Friday, 3 May 2013

Interpretations On F.C. Judd - Various Artists (Public Information)



'His life included an early and abiding interest in radio and communications, RAF service in WW2, the establishing of his home electronic studio in the 1950s, and continued writing about radio, tape recording and electronics throughout his career.
His contribution to the sci-fi puppet series Space Patrol, which first aired in 1963, is the first on British TV to feature a complete electronic score for each episode. His music and sound effects are integral to the atmosphere, and were created with tape manipulation and electronic tone generators.'

This is a Public Information broadcast.

On Interpretations On F.C. Judd Fred gets 'Wrecked' by Ekoplekz and sampled (speech), naturally, because the sound of an Englishman from the olde days of v-neck sweaters and pipes discussing electronic music is irresistibly both quaint, amusing and incongruous, isn't it?

'By the start of 1963 Fred had designed and built his own prototype synthesizer – a simple voltage controlled, keyboard-operated unit for generating, shaping and switching electronic sounds – a small but significant development in the history of the synthesizer, as it pre-dates the Synket, Moog and Buchla instruments.'

He wasn't German, American, Dutch or French, and didn't belong to a state-sponsored futurist music lab. Like Daphne, he ploughed a lonesome furrow fuelled by an obsession with the potential for new music in the popular mechanics mode of DIY space-age sound.

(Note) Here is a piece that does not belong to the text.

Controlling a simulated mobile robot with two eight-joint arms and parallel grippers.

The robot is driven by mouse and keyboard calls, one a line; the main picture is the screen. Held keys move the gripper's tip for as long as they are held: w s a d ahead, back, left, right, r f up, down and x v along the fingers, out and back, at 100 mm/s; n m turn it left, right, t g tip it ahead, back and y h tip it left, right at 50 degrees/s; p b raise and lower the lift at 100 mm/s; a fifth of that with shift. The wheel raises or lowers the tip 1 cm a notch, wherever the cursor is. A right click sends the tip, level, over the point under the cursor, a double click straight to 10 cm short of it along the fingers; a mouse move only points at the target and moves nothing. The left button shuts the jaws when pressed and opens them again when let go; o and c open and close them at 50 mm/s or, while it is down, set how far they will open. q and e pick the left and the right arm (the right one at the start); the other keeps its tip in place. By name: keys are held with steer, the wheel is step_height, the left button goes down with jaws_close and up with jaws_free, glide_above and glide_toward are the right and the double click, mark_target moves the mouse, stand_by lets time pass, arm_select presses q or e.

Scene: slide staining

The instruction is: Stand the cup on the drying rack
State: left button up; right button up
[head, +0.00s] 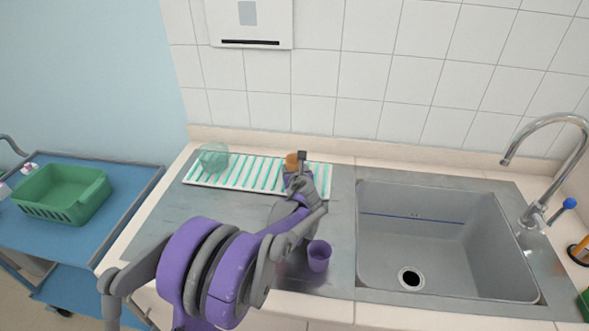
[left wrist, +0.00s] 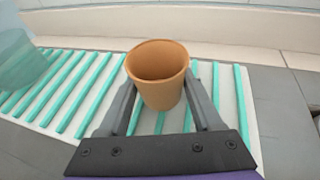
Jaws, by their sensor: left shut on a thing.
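An orange-brown cup (left wrist: 158,88) is between the two fingers of my left gripper (left wrist: 160,105), which is shut on it. The cup is upright, mouth up, over the right part of the drying rack (left wrist: 82,98). I cannot tell whether its base touches the slats. In the head view the cup (head: 291,160) shows partly behind my left gripper (head: 299,172). The drying rack (head: 236,171) is white with green slats and lies at the back of the counter. My right gripper is not in view.
A clear greenish bowl (head: 213,157) stands on the rack's left end. A faucet (head: 545,150) is at the right. A green basket (head: 62,192) sits on a blue cart at the left.

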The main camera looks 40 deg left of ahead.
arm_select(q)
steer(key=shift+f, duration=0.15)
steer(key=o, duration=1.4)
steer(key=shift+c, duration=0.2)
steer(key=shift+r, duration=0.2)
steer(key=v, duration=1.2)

The golden age of tape technology as techno hobbyist heaven provided work for some in writing (Judd wrote several books) and the BBC's Radiophonic Workshop, of course - all before The Future became redundant and little more than glorious nostalgia.

Ian Helliwell's devotion to ensuring that Judd is not forgotten earns him the right to remake the man's music and he does so here in fine style, providing a lovely sample of Fred directing his wife (?) on where to stand for a recording - she's out in the kitchen when Fred directs her into the living room, instructing her to talk, to which she responds 'Yeah, all right, I'm standin' 'ere talkin' to meself' - classic - the sound of tomorrow rewritten as a sitcom.

Leyland Kirby's contribution is as good as you'd expect, an electrical storm of reverb, and Mordant Music typically loops the loop until it almost disintegrates, conjuring a kind of demonic Dr Who scenario from the tomb of time. Perc and Peter Rehberg both do justice to the source, the latter evoking behind-the-sofa soundtracks to 60s sci-fi that spooked my generation. Everyone involved does a great job.  It's a wonderful compilation, where past and present intermingle, as befits music from time gone by that spoke of what was to come.